***/****
starring Jennifer Lawrence, Josh Hutcherson, Liam Hemsworth, Donald Sutherland
screenplay by Peter Craig and Danny Strong, based on the novel by Suzanne Collins
directed by Francis Lawrence
by Walter Chaw The first four hours of The Hunger Games: Mockingjay – Part 2 (hereafter Hunger Games 3.2) are interminable. Because I barely remember anything from any other movie in this series (I had to go back and reread my reviews, not just to refresh my memory, but to affirm that I’d even seen the previous films), everything that wraps up loose threads, the two (count ’em) times characters are forced to give Biblical genealogies to the probable delight of ardent fans, the deadening nonsense involving love triangles, all that jazz, is exactly like watching paint dry. It’s bookkeeping. They could just be moving their lips and making smacking noises. I like how the late Philip Seymour Hoffman handles these scenes: chin to the chest, looking for all the world like he’s counting minutes. It’s not unlike that part of The Sound and the Fury (which is my favourite book, by the way, so I’m not really complaining) that most people skim. And for good reason. Moby Dick has one, too. I’m saying this in the vain hope that you lay off in the comments section. Oh, I also still hate the silly Dickensian names. They’re stupid and desperate.
What’s not stupid is the last hour of the film, which begins somewhere during the trip our band of heroes takes to the suddenly-abandoned Capital. Let’s say it starts when all the black oil comes gushing into the city centre and one of the “good guys,” Peeta (Josh Hutcherson), wigs out and murders a peer, leading to a genuinely graphic, disquieting moment where the corpse is suspended in midair, dripping, desecrated.
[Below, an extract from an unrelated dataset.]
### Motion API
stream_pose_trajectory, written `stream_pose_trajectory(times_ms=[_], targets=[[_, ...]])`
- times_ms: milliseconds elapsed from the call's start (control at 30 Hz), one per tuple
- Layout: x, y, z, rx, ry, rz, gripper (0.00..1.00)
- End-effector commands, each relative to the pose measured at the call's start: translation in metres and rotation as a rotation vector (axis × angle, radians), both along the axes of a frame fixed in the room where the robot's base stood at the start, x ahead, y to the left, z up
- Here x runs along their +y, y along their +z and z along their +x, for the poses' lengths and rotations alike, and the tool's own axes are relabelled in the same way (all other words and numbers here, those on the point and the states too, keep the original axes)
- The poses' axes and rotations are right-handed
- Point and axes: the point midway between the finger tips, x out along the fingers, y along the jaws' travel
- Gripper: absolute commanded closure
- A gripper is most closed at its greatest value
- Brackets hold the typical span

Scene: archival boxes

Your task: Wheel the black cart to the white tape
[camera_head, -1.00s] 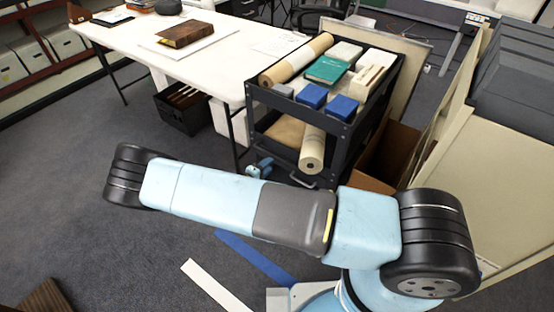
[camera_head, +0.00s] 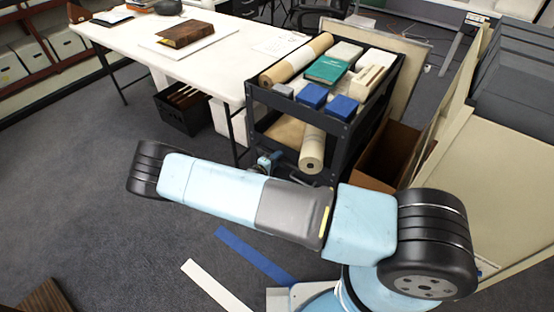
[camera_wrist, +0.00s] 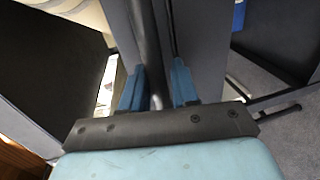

Not glossing over its significance, director Francis Lawrence (whose Constantine is a disaster that ages well) has heroine Katniss (Jennifer Lawrence) linger over this tableau on her way out. It’s important, because it marks the moment the movie–the franchise–betrays the covenant it has with its audience that everything will be all right. What’s interesting to me is that everything turns out to be all right, but not without meaningful, sometimes horrific sacrifice. The last lines of the film (badly overwritten–the whole thing needed another pass through a typewriter) convey the idea that the survivors will never be emotionally well again. You could even make something of one of the traps being oil if you so desired. Tempting. In fact, the last hour of Hunger Games 3.2 is good enough that deeper readings of this text would actually hold water in a way that previous attempts to politicize it have failed.
The heroes go from the failure in the square to the realization that their “deaths” have instantly been seized by both sides–that of “evil” president Snow (Donald Sutherland) and “good” rebel leader Coin (Julianne Moore)–for the purposes of their respective spin. It leads to talk of suicide and to a subterranean sequence that reminds a great deal of the final escape in Aliens, ending in a death of a beloved character that’s frankly difficult to take–even for someone like me, who has no other relationship to said character except the dim memory that he got married at some point in the first, already-blurry portion of this instalment. This occasions a set-piece in another city centre where refugees are used as pawns in the escalation of a conflict; the sudden de-escalation is a result of their sacrifice. The picture questions whether there are actually good sides in war and does a remarkable job tallying the dreadful civilian toll when the power-mad make their ideological grabs. Hunger Games 3.2 is topical. Sober, too. If most of it is self-serious and dour, this last chunk takes responsibility for the bloodshed and makes the case that peace is only won at great cost: Those who win it are always stained by the atrocities committed in its name.
I didn’t expect to like Hunger Games 3.2. Why start now, after all? And more than half of it is truly dreadful. The things that are wrong with it are the things that are wrong with all of these movies. The performances are good, that’s hard to argue–except to say that, given the material, the better adjective would be “heroic” or “long-suffering.” But the payoff is extraordinary. The last hour of this film is as good as the first Harry Potter and the Deathly Hallows: a war idyll in which the young protagonists we’ve followed to this point are confronted with their mortality, with the litter of friends who’ve died because of the decisions made on their behalf, with the idea that things might not work out after all. Hunger Games 3.2 somehow has its cake and eats it, too. Consider a moment where Katniss lies, motionless, on the ground and on fire, a lovely closure to images from earlier in the series (I bet) and her title of “girl on fire.” It’s not about redemption, it’s about living with ghosts. (It’s like the also-underestimated/misunderstood Spectre in that way.) It says something about who we are at this moment in our history that our most expensive, most-consumed product is talking about the terrible things we’ve done and how although we’ll never be OK, that doesn’t mean we don’t have to keep on living. I’m all the more excited for The Force Awakens now.